┌────────
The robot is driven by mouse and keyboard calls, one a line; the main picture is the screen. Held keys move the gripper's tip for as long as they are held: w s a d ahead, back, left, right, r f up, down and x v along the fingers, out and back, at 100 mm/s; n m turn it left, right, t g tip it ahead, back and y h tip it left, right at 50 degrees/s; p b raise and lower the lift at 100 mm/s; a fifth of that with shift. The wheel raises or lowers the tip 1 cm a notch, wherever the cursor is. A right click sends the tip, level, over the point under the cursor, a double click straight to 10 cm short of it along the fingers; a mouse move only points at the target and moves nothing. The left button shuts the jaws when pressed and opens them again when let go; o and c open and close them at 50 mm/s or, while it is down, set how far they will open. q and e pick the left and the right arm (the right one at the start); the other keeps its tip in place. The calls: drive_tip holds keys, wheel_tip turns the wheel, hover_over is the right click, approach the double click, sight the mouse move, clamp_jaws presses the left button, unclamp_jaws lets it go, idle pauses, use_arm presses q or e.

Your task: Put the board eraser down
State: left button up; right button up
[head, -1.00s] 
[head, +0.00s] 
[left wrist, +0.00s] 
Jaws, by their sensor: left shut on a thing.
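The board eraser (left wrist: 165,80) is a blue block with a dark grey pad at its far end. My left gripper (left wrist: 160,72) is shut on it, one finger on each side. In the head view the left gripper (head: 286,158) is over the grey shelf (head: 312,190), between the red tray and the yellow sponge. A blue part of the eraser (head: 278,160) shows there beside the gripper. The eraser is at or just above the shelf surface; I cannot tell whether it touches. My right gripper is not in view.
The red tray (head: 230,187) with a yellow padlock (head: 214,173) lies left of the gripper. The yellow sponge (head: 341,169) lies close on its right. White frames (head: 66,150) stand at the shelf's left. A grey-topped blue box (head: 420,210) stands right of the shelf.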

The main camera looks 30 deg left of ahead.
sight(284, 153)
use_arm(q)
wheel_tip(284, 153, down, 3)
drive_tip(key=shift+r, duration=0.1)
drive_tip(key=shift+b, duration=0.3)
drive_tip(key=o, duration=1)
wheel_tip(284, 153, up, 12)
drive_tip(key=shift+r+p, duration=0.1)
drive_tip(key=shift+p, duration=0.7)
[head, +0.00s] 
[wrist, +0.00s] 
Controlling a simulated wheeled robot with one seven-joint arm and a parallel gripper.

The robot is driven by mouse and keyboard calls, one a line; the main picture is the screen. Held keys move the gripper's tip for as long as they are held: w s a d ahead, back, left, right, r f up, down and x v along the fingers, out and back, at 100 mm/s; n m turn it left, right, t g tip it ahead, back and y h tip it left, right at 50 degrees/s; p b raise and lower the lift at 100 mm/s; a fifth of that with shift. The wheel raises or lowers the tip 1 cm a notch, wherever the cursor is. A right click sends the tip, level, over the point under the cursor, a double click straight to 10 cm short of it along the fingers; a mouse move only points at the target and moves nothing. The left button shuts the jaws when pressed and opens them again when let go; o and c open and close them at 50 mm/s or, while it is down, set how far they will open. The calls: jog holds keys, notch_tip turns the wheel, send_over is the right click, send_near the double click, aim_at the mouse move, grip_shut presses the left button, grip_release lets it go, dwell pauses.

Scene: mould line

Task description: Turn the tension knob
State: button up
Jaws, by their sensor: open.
└────────
┌────────
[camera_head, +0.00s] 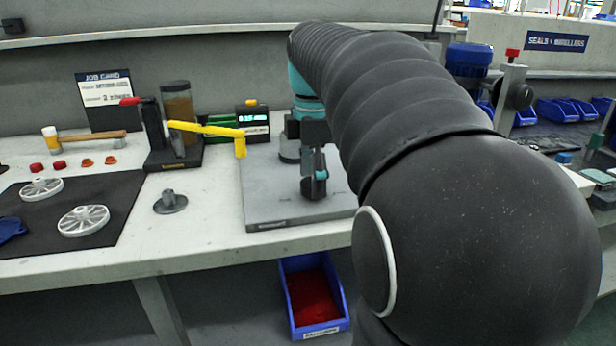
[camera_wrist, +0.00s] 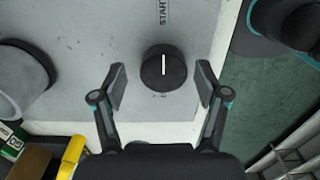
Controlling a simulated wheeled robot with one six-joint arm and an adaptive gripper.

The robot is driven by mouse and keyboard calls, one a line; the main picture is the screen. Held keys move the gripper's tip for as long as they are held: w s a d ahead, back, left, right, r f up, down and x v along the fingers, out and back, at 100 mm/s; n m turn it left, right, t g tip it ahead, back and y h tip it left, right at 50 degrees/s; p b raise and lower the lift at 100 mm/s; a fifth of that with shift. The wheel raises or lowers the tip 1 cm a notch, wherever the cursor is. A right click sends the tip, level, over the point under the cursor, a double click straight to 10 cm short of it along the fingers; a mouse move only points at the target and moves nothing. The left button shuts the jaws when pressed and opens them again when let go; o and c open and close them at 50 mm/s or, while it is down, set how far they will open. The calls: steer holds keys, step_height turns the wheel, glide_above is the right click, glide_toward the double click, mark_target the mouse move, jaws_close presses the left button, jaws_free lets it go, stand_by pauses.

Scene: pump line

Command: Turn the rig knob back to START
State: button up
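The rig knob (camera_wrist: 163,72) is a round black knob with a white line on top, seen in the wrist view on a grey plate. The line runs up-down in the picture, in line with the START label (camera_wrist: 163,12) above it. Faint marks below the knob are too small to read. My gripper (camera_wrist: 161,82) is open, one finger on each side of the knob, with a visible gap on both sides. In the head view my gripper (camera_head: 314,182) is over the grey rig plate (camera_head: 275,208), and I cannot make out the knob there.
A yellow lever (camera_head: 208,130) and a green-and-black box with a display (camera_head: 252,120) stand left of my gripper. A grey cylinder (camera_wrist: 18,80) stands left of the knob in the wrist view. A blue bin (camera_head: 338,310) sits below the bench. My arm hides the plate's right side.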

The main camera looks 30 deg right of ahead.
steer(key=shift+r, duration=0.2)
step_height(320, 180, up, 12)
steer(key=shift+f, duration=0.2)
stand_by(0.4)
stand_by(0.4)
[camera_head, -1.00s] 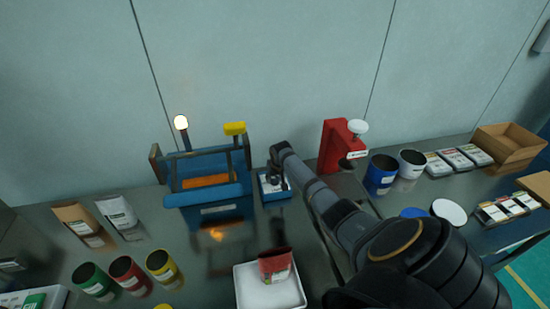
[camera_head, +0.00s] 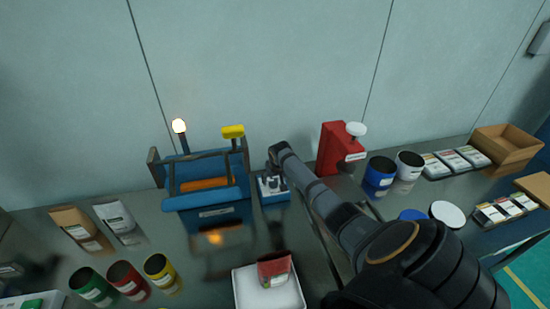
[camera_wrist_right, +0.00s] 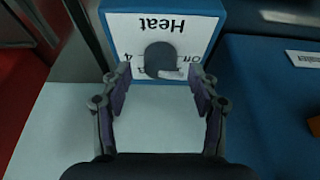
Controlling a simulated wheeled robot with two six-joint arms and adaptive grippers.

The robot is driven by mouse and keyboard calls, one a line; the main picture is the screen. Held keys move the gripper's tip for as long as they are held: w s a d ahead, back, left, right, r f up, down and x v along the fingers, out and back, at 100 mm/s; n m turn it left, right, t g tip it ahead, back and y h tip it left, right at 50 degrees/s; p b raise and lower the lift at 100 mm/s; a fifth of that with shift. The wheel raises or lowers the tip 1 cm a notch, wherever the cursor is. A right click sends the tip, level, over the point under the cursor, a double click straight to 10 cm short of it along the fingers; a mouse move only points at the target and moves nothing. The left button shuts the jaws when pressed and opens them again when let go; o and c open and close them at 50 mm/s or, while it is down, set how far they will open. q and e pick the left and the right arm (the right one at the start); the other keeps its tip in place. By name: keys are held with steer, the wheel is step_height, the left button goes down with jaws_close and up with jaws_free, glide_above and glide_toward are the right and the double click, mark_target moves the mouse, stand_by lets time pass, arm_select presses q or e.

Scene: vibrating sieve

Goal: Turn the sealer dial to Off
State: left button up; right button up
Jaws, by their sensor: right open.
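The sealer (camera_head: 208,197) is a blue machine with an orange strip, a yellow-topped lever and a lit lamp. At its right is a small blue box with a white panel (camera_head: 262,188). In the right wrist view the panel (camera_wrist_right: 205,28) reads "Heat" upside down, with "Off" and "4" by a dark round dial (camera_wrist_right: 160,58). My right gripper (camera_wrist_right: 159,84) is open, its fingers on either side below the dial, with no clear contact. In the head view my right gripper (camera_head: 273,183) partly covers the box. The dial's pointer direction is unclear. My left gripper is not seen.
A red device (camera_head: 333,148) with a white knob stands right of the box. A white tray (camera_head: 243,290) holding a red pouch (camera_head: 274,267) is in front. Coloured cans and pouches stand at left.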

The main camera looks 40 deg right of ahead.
└────────
Task:
Print exactly what appears from the line holding "The main camera looks 30 deg right of ahead." down to the line holding "Controlling a simulated wheeled robot with two", both ends kept, leaving out the pictures.

Right answer:
The main camera looks 30 deg right of ahead.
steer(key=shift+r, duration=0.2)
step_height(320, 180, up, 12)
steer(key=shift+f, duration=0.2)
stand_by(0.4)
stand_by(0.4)
[camera_head, -1.00s] 
[camera_head, +0.00s] 
[camera_wrist_right, +0.00s] 
Controlling a simulated wheeled robot with two six-joint arms and adaptive grippers.

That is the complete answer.